Exercising for women takes on a new look for the new century
It may be the worlds most popular New Year's resolution. Getting in shape is a goal for millions of people, and what better time to start than the beginning of the year, or in this case, the beginning of a new millennium. However, remember it is the 2000s now and the old exercises of the 20th century are out.
You might want to take a spinning class, put on some boxing gloves or get in a "pilates" class. Thats the look of fitness for the year 2000 according to some women fitness experts.
Jane Fonda tapes, aerobic classes and high-impact repetitive programs are losing ground to more progressive all-around exercise. The trend in the year 2000 is expected to go toward strengthening the mind as well as the body.
Its part of a drive toward creating a balanced workout, according to Oxygen's January/February issue, which ''uncovers'' the latest trends in exercise.
The women's muscle magazine goes on to say that the upcoming trends in exercise will fall into two areas: very intense training and mind/body relaxation. "Pilates" falls into the mind/body category. It is a new stretching and strengthening program which is suppose to burn body fat and tone muscles.
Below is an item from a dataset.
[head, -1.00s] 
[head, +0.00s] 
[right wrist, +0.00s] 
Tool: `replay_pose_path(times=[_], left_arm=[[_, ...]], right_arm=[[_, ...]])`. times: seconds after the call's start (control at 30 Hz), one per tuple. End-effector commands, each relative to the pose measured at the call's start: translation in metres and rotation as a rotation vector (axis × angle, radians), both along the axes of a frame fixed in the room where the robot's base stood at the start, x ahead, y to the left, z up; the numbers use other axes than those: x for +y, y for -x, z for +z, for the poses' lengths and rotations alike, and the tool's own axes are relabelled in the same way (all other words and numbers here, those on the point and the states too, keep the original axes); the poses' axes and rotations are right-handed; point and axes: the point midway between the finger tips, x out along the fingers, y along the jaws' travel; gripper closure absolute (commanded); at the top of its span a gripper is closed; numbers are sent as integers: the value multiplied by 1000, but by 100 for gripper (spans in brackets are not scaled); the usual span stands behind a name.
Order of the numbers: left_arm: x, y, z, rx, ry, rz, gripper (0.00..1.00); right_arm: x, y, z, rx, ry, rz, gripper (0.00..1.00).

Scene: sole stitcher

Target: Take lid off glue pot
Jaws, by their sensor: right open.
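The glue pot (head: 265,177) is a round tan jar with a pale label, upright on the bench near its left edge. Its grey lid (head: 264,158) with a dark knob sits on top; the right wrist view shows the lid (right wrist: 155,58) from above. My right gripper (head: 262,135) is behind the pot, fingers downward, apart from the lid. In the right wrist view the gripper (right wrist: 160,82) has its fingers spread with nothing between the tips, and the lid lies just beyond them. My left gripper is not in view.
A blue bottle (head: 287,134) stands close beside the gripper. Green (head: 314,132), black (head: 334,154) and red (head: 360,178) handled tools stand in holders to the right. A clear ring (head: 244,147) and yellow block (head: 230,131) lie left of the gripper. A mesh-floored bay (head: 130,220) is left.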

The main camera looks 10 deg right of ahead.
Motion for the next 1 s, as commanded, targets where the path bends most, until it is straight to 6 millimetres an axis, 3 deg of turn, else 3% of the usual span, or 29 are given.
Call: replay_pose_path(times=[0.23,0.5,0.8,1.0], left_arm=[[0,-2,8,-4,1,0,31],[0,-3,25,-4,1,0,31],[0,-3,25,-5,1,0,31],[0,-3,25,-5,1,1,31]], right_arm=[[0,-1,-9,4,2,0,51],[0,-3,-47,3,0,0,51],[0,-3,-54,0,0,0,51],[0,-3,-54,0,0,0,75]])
Its a yoga like exercise that some say will be the first exercise trend of the 21st century.
In the intense training area, fitness clubs nationwide are starting a new exercise class that is gaining in popularity spinning. Its a class full of stationary bikes with one leader getting everyone moving to music at the same speed and pace.
There is also an increase in the use of barbells in a group setting many times called "BodyPump" classes. A surge in strength training, especially among women who are feeling more comfortable in the weight room. Kickboxing is another intense exercise sport that more and more women are finding they enjoy even more than aerobic workouts.
So toss out that Jane Fonda workout videotape, but on your boxing gloves and start "spinning" your way to a new healthier and fit you after all it is the 21st century.